START
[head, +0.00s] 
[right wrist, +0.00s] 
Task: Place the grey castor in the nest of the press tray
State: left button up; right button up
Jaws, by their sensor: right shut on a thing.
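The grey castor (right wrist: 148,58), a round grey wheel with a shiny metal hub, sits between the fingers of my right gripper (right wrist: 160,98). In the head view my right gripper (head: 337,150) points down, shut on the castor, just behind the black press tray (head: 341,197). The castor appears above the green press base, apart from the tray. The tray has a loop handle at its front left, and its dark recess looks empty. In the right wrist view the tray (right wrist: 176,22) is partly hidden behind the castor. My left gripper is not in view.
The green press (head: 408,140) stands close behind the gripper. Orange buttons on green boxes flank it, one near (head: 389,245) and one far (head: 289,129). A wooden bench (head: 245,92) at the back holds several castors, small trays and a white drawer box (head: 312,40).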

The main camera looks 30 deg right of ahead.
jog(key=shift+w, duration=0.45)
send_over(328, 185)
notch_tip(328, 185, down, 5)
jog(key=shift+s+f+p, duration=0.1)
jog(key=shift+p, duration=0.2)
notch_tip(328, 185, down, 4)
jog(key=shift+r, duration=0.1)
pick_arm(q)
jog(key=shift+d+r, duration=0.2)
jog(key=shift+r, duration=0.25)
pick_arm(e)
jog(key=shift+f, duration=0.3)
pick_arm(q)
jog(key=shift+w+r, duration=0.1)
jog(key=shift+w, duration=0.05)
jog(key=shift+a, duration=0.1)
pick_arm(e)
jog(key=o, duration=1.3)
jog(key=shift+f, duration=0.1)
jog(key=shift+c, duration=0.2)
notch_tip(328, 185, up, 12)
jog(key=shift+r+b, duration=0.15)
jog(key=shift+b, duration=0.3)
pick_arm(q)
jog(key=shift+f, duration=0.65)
END
START
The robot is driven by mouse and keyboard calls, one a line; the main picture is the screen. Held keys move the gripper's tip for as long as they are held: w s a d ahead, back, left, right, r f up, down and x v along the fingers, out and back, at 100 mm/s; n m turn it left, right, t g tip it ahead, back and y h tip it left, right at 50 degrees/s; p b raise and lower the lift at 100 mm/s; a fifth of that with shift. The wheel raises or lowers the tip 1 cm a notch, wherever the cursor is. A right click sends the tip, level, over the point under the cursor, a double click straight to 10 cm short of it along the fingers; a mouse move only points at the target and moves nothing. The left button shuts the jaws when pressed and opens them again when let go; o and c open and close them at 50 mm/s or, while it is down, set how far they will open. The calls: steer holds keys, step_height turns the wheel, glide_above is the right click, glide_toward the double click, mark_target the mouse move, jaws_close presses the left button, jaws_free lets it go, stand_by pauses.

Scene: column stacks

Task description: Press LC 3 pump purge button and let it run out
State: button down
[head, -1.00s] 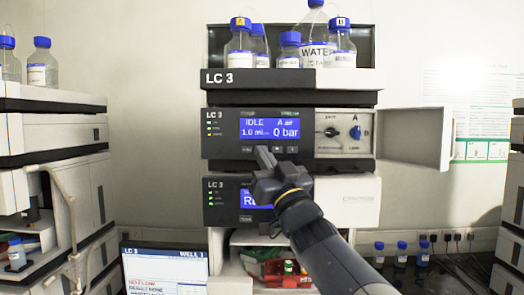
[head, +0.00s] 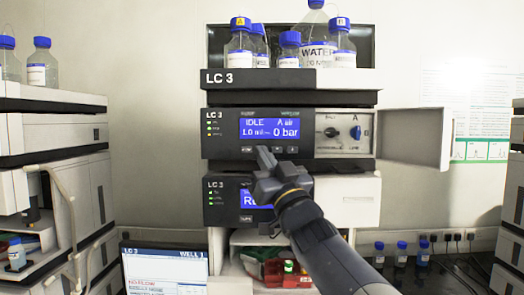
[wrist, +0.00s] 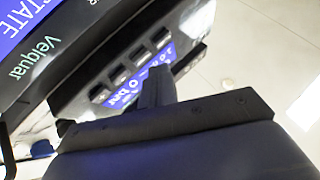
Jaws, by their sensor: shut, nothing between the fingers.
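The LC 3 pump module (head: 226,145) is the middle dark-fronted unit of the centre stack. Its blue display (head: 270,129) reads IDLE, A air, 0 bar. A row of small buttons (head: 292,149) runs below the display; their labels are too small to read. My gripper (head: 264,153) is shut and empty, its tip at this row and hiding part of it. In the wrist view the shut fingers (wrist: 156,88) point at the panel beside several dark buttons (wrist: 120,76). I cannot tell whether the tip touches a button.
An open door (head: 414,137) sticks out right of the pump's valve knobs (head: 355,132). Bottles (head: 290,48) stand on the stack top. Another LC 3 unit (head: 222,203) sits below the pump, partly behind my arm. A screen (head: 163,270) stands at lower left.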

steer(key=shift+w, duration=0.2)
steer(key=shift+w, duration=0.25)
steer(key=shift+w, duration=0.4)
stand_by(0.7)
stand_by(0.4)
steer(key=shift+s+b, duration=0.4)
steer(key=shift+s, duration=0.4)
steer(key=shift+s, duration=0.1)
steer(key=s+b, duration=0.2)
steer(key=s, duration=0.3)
END
START
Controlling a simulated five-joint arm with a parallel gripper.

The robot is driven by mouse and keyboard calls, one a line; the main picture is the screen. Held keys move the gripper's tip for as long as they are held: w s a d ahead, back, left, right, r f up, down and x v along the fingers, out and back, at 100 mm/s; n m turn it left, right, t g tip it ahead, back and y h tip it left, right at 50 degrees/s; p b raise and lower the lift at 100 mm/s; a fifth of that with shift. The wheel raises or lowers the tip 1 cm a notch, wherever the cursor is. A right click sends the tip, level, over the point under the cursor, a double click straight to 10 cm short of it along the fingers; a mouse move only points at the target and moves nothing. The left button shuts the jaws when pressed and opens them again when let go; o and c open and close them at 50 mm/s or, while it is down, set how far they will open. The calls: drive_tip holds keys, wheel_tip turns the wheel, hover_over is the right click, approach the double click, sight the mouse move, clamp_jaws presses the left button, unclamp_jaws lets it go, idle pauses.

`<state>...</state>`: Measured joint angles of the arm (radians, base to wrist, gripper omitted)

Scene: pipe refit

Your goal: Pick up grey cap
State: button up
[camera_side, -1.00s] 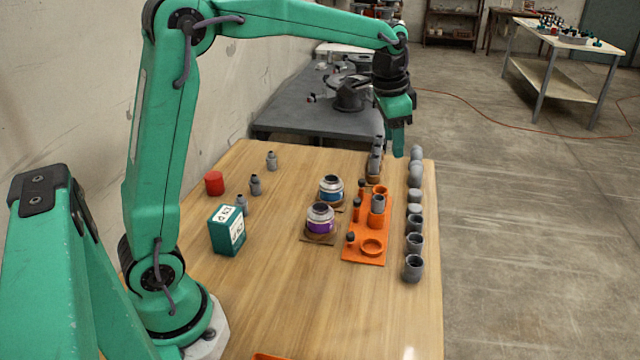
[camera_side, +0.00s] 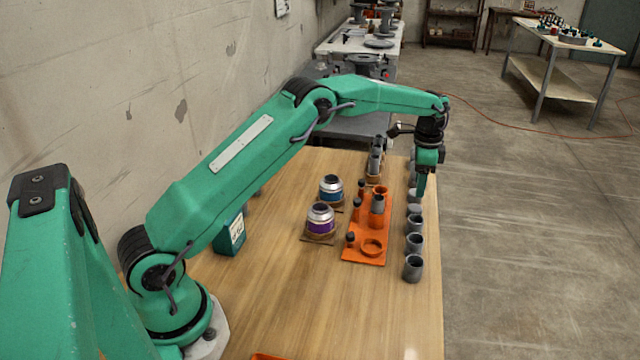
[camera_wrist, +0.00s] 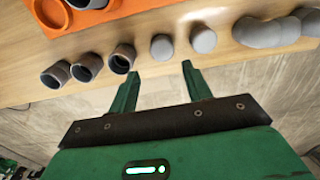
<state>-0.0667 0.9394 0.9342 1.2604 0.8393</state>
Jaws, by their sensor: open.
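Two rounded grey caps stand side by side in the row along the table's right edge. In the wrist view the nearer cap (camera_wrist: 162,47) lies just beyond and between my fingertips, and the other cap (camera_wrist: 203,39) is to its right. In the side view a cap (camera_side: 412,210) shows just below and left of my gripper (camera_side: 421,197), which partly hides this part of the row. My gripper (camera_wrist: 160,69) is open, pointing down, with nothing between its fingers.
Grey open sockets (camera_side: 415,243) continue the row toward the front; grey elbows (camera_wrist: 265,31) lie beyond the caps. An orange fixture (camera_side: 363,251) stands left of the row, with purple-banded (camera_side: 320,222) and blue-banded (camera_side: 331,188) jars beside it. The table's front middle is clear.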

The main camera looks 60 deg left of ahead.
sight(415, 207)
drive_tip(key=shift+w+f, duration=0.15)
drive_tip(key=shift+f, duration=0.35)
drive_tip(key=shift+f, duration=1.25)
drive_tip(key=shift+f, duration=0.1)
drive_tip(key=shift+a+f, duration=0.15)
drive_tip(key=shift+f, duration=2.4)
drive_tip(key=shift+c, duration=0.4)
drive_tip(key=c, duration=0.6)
END
## Required task
From the records above, copy only the lines running from the line containing "go, idle pauses." to the line containing "<state>-0.0667 0.9394 0.9342", both ends included. Leave the pictures out.

## Output
The robot is driven by mouse and keyboard calls, one a line; the main picture is the screen. Held keys move the gripper's tip for as long as they are held: w s a d ahead, back, left, right, r f up, down and x v along the fingers, out and back, at 100 mm/s; n m turn it left, right, t g tip it ahead, back and y h tip it left, right at 50 degrees/s; p b raise and lower the lift at 100 mm/s; a fifth of that with shift. The wheel raises or lowers the tip 1 cm a notch, wherever the cursor is. A right click sends the tip, level, over the point under the cursor, a double click straight to 10 cm short of it along the fingers; a mouse move only points at the target and moves nothing. The left button shuts the jaws when pressed and opens them again when let go; o and c open and close them at 50 mm/s or, while it is down, set how far they will open. The calls: drive_tip holds keys, wheel_tip turns the wheel, hover_over is the right click, approach the double click, sight the mouse move, clamp_jaws presses the left button, unclamp_jaws lets it go, idle pauses.

`<state>...</state>`: Measured joint angles of the arm (radians, base to wrist, gripper omitted)

Scene: pipe refit

Your goal: Pick up grey cap
State: button up
[camera_side, -1.00s] 
[camera_side, +0.00s] 
[camera_wrist, +0.00s] 
<state>-0.0667 0.9394 0.9342 1.2604 0.8393</state>

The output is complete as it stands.